People / My Bristol Favourites

My Bristol Favourites: Hugh Fearnley-Whittingstall

By bristol247, Friday Nov 24, 2017

Hugh Fearnley-Whittingstall is a multi-award-winning writer and broadcaster widely known for his uncompromising commitment to seasonal, ethically produced food. He currently divides his time between homes in Bristol and East Devon and recently launched his latest book, Much More Veg, at his River Cottage Canteen, which has been open on Whiteladies Road since 2013.

Here are Hugh’s top-five Bristol favourites:

Chandos Road

“I love that this street is within walking distance of my house. We are so spoiled with a fantastic choice of restaurants: Wilsons, No Man’s Grace, Wilks and now Otira. What a treat to be able to wander down there without even having in mind where you might end up.”


“The circus spirit is alive and well in Bristol, a city where the urban meets the rural.

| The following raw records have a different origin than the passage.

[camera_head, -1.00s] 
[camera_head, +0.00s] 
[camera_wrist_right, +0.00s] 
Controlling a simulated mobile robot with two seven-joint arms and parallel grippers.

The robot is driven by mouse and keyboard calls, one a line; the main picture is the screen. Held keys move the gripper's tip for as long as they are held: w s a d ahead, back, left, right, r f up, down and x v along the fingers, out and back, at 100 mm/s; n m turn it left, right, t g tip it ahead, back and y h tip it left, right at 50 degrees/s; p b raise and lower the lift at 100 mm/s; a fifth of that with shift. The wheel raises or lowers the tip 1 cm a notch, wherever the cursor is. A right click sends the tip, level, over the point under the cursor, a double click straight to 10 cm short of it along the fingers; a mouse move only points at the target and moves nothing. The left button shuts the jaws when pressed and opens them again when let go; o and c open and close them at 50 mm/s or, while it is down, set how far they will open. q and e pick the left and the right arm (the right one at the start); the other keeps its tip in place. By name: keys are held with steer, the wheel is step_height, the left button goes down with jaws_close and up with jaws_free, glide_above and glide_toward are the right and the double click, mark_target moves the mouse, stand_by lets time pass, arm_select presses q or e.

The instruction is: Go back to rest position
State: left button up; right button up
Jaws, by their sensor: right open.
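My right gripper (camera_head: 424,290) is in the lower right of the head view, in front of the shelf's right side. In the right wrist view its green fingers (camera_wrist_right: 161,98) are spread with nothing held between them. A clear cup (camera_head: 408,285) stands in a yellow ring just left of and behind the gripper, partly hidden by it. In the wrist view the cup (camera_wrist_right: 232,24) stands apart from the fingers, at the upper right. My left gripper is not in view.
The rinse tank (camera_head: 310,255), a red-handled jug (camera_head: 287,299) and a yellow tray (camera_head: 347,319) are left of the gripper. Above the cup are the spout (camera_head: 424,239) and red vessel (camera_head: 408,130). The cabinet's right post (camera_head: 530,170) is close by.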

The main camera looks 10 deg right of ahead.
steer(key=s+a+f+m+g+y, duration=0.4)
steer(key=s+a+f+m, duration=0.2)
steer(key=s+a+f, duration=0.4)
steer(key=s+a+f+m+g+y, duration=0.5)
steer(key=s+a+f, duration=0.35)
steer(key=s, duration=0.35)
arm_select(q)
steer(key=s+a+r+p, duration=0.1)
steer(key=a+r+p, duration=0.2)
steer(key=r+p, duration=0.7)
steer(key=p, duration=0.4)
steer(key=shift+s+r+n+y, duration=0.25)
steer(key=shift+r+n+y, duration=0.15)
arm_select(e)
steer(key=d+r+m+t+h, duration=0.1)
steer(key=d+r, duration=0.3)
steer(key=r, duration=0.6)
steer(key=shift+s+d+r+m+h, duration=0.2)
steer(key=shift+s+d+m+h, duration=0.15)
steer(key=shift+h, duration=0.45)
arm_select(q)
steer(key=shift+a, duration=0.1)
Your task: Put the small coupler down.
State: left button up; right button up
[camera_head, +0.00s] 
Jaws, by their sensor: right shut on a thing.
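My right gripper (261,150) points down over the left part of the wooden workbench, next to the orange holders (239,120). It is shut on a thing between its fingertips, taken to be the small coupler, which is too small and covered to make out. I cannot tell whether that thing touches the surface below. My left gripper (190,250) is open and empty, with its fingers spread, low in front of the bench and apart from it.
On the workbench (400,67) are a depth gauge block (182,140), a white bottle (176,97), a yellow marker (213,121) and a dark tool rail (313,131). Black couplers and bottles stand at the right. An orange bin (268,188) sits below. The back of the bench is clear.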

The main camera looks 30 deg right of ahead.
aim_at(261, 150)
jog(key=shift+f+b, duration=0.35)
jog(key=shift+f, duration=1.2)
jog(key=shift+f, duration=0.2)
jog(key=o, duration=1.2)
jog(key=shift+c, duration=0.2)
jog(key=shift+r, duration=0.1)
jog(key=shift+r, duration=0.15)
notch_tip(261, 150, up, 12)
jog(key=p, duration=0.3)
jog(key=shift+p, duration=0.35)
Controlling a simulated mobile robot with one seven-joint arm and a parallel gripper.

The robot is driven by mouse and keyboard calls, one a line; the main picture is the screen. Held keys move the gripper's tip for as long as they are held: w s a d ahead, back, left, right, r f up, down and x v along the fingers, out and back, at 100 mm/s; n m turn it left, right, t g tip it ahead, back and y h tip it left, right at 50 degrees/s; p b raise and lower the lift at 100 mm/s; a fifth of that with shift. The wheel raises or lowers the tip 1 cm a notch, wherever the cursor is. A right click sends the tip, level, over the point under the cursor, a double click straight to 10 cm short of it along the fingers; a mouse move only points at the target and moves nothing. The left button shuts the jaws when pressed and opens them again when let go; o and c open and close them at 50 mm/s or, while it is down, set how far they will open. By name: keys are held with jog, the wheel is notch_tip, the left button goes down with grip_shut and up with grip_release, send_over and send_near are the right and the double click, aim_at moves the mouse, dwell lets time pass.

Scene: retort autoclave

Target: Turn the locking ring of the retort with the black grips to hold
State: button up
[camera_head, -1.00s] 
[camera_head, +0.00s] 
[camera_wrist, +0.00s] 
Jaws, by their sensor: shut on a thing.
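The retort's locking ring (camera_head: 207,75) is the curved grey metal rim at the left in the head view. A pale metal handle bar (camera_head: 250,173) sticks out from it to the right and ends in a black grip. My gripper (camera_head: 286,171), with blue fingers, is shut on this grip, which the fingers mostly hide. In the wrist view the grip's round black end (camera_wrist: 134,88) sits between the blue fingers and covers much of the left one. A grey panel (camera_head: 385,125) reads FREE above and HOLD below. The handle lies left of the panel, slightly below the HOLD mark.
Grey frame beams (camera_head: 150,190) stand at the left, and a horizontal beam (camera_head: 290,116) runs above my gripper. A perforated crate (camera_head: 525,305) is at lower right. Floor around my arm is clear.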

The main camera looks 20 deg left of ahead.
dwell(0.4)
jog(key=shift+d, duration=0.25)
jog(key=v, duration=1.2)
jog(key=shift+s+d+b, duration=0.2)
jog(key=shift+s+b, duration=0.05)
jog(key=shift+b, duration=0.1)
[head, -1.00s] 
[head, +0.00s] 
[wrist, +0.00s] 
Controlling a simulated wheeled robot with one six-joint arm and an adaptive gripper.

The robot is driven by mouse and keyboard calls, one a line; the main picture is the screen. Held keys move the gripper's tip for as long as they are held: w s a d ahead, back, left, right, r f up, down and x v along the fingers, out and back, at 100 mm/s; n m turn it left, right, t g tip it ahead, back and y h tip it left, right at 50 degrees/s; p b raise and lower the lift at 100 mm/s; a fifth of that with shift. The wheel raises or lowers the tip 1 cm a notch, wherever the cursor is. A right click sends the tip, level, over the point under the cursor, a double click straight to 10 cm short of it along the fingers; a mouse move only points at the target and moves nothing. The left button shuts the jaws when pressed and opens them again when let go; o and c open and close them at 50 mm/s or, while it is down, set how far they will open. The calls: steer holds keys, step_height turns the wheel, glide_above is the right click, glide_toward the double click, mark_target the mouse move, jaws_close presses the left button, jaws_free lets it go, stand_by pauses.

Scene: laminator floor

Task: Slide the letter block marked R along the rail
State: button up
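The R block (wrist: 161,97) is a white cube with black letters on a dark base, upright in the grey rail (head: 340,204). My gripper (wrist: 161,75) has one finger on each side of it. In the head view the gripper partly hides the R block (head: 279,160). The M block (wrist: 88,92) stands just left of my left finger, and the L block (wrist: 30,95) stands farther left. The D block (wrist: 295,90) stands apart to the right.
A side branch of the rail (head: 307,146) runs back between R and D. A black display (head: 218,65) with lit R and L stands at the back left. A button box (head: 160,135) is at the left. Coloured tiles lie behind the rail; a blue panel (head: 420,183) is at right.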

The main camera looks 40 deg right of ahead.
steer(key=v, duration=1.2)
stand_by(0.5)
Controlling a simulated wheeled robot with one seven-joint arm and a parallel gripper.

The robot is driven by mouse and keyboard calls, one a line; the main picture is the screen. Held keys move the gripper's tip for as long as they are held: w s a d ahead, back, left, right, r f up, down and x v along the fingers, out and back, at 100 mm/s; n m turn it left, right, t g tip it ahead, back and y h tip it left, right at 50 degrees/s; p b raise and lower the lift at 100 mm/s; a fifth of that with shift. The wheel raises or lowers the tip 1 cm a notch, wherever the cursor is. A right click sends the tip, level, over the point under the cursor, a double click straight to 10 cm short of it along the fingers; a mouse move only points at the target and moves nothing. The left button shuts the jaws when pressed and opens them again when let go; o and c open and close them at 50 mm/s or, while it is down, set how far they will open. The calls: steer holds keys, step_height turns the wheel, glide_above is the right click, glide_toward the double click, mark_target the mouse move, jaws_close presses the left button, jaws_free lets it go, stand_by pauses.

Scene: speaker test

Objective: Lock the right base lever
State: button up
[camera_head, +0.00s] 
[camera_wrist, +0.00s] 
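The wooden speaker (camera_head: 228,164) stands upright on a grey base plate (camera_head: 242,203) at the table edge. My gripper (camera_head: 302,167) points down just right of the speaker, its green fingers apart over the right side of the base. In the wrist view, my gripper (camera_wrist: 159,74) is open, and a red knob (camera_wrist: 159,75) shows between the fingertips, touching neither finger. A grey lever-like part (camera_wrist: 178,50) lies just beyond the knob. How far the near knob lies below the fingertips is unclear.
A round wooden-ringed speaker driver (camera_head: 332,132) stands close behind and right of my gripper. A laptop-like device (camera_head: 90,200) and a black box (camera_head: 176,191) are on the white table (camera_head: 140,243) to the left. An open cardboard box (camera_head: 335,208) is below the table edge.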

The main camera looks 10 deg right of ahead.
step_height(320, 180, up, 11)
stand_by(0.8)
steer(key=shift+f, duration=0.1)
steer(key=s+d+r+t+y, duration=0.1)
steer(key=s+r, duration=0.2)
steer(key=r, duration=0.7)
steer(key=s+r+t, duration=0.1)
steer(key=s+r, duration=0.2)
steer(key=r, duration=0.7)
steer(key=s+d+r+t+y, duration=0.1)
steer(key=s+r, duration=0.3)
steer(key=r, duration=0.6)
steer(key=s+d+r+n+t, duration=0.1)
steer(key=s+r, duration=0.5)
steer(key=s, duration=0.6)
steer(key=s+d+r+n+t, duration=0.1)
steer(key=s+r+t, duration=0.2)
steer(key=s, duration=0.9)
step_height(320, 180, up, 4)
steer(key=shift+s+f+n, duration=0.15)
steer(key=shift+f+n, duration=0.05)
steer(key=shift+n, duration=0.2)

Bristol is a place where the spirit of the surrounding  countryside flows through into the city. Circus embodies that slightly left of centre rural playfulness that I really like. It’s a really cool thing that children are able to go and have proper circus lessons after school at Circomedia from professionals that have dedicated their lives to their art.”


“Okay, so I know that this is a bit of a Bristol cliche from a newcomer such as myself, but heading along Stokes Croft and seeing the street art is really quite something. I love the ever-changing variety, Trump snogging Boris for example, the nightmare prediction of that picture came true.”

Bristol’s food scene

“Chefs are taking vegetables very seriously now in Bristol and I think that’s brilliant. Not necessarily just at vegetarian restaurants either but such as what Tom Hunt is doing at Poco or Rob Howell is doing at Root. We have gone really big on vegetables here at River Cottage Canteen. Together, all of our ten vegetarian side dishes form a vegetarian mezze.”

The Downs

“I’m almost embarrassed to admit it, but I’ve taken up running. I did it as part of a recent filming project, where I ran the beginners version of the Great North Run in Newcastle. I never thought I would like running, but being so close to the Downs I run once a week. The sky up there is massive. I’ve got an incredibly bad sense of direction. I can literally get lost on the Downs. I need some landmarks, like the huge water tower that I always dream of turning into a restaurant.”